Of his own successes: “One of my greatest honors was fighting for religious liberty and for defending the Judeo-Christian values and principles of our nation’s founding.”
Of the U.S. Supreme Court’s refusal to block the Texas abortion law: “Even last night, you’re getting some very powerful decisions, more powerful than anybody would have thought.”
Trump also continued to preach the Big Lie that he actually won the 2020 presidential election but it was “stolen” from him.
Of his failure to win over more Catholics in the 2020 election: “I’m a little bit surprised that we didn’t do better with the Catholic vote. I think now they would give us a vote. I think we got about 50 percent of the vote. And yet, we did a lot for the Catholic vote. So we’ll have to talk to them. We’re gonna have to meet with the Catholics.”

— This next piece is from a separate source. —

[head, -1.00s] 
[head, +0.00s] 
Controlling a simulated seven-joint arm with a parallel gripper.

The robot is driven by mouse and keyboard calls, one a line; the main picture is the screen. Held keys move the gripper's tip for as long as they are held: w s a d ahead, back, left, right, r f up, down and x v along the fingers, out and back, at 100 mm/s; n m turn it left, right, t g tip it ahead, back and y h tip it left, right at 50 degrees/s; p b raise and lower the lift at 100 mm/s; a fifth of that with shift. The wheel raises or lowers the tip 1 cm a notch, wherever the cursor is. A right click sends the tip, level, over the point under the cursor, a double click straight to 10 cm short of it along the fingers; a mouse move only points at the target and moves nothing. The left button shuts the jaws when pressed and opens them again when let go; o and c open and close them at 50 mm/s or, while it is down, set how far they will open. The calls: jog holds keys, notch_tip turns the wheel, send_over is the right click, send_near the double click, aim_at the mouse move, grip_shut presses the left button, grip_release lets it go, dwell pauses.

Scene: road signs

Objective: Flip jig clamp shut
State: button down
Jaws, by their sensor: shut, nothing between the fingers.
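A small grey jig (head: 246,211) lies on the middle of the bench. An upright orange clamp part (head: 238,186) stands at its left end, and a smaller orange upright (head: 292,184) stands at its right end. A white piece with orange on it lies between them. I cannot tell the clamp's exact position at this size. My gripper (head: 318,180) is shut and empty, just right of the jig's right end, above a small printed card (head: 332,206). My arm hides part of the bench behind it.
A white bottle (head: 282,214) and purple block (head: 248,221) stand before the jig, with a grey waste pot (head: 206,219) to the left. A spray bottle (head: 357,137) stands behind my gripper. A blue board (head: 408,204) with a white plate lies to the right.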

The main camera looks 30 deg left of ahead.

“Israel has never had a better friend, and yet I got 25% of the vote.”
Of his lack of support from the American Jewish community: “Look what I did with the embassy in Jerusalem and what I did with so many other things. … Israel has never had a better friend, and yet I got 25% of the vote.”
Of his potential run for the presidency again in 2024: “All I can tell you is that I think we have to have a great election and we have to have a powerful vote. If we don’t have a very powerful vote, then … I’ll be talking to you in the future, but it won’t be very positively.”
The name of at least one other religious leader supporting the new effort is known: Robert Morris, pastor of the multi-campus Gateway Church in the Dallas-Fort Worth Metroplex.
Morris continues to preach the lie that the presidential election was “stolen” from Trump. He appeared at the end of the Sept. 2 video launch to pray for God’s intervention in this imagined theft: “I pray for those Americans that voted the wrong way. I pray, God, that they would see what … poor administration, what that does to a great nation. I pray, Lord, that you will do something even, also, Lord, for our election system. That we will never have another election stolen from the American people — from the American people.”